Un gradito ritorno anche per lo stesso autore che, come dice: “È un festival di amici, c’è la sensazione di ritrovare persone ed è anche stata l’opportunità di conoscere autori che stimo da sempre come Enrico Brizzi”.

Perché ‘Una vita non basta’?

“È la frase con cui il professore Bove, coprotagonista della storia, ama chiudere le piccole lezioni che regala a Teo che nel frattempo ha iniziato a fare lavori socialmente utili per un guaio che ha combinato. Si avvicinano per caso e il professore cerca di rispondere a quesiti enormi come qual è il proprio destino nel mondo o ancora il capire quali sono le persone giuste. Per tutte queste domande, una vita non basta, ma non è una cattiva notizia, è molto buona perché è la prova che siamo sempre in viaggio”

Proprio questo professore Bove non è una nuova conoscenza.

“No, era presente anche in Eppure cadiamo felici. Per me è una figura per cui sentivo nostalgia. Ha il vero dono, facile da mettere su carta e più difficile da applicare, di saper ascoltare. Con le sue lezioni non parte mai lui, ma dalle domande di Teo. E quando lo ascolta, non lo giudica, binomio molto difficile da realizzare, specie se come adulti siamo emotivamente coinvolti, sia come genitori sia come insegnanti. Questo lo rende speciale agli occhi di Teo, il che non significa scusarlo per ciò che questo ragazzo ha commesso, ma renderlo responsabile. Sa stare dentro la sua inquietudine che spesso si vuole domare, invece bisogna darle respiro. Bove è un adulto adulto, ciò che dovremmo tornare ad essere”.

Teo, a voce, fatica ad esprimersi e parla di “la Cosa”. Cos’è, dunque?
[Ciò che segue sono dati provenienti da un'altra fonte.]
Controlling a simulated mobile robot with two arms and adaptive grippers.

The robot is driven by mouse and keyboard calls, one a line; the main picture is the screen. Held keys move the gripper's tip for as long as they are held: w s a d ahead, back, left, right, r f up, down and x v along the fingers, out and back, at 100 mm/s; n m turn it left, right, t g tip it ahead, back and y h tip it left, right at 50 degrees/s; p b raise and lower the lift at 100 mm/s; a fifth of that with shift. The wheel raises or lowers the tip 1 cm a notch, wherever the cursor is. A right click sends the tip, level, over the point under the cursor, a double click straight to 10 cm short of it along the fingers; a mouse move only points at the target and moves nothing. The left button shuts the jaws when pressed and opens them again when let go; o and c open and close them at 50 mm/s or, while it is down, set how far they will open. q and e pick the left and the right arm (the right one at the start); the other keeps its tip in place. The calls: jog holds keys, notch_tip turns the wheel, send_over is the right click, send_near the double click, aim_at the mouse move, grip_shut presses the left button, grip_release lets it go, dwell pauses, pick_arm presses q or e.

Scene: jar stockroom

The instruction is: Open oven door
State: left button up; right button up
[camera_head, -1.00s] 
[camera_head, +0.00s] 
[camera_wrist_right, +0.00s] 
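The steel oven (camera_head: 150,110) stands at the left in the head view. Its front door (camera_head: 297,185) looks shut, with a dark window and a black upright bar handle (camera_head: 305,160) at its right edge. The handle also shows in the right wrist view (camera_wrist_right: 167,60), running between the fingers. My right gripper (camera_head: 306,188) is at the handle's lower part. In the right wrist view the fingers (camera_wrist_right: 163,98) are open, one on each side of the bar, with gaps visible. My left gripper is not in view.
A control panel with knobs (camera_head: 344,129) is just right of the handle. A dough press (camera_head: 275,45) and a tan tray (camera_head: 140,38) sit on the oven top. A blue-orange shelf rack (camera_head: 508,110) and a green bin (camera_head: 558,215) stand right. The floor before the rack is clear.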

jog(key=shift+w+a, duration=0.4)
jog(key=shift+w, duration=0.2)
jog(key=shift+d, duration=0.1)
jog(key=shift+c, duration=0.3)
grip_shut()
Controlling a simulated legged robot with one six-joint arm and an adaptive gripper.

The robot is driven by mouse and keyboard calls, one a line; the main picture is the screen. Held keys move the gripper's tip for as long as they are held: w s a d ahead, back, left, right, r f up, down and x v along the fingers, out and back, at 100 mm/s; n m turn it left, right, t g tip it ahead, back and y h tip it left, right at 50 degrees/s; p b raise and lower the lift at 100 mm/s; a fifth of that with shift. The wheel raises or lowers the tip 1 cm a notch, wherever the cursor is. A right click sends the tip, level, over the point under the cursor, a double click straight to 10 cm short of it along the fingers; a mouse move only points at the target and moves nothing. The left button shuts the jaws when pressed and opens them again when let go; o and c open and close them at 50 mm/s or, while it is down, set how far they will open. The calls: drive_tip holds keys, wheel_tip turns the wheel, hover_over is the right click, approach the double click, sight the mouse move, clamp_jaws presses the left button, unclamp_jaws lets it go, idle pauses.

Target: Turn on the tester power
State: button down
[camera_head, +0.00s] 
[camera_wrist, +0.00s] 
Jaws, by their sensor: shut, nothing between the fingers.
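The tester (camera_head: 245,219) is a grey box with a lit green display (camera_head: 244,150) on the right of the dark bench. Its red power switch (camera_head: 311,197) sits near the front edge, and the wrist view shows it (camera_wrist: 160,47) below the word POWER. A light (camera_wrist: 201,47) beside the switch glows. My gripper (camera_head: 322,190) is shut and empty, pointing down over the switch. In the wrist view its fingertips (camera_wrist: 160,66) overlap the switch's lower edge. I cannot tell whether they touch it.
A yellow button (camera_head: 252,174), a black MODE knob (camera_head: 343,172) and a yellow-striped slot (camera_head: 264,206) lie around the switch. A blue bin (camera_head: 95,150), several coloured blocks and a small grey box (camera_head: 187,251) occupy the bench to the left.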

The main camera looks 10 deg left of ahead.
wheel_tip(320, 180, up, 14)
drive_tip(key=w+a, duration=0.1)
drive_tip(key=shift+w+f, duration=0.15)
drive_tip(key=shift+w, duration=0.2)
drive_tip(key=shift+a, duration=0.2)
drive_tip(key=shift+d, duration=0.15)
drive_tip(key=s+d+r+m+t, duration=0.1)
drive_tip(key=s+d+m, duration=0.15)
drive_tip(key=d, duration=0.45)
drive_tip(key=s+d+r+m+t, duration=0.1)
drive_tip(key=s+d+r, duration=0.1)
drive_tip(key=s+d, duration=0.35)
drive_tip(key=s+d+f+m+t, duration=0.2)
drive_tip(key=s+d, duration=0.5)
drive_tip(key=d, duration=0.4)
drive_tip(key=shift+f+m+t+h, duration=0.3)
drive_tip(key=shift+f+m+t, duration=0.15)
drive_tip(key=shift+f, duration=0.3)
“Sì, fatica ad esprimersi a voce, ma con la scrittura tutto cambia. Nel suo disordine ci sono bellezza, chiarezza e soprattutto i suoi pensieri. Il professore lo aiuta a dare un nome a questa Cosa, non per forza positiva o negativa. Lui usa il termine dell’enantiosemia. La Cosa è quindi ciò che lo smuove dentro e lo induce a fare scelte coraggiose, ma è anche il demone che si impossessa di lui, facendogli perdere il controllo”.

Nei ringraziamenti del libro di capisce che la storia parte da un incontro.

“Parte da una domanda postami da un ragazzo che mi chiedeva come mai la scuola facesse di tutto per trasformarlo in banale e normale. Domanda profonda e condivisibile, sentore dell’appiattimento verso cui sta andando la scuola. Da questa, ho deciso anche di raccogliere tutte quelle che mi sono arrivate nel tempo e le ho messe in bocca a Teo. Sono condivise da un’intera generazione in un mondo in cui si hanno così tante strade da percorrere e tutto è sempre più difficile. Spero possa anche essere uno spunto per la scuola che io credo pecchi nel mancare di allegria. E se ad oggi l’Italia è ai primi posti per dispersione scolastica, la colpa non può essere della non volontà dei ragazzi, ma c’è qualcosa in cui la scuola sta mancando se ancora non si attuano cambiamenti, ad esempio, sullo stress da valutazione e sull’utilizzo della paura come metodo di motivazione”.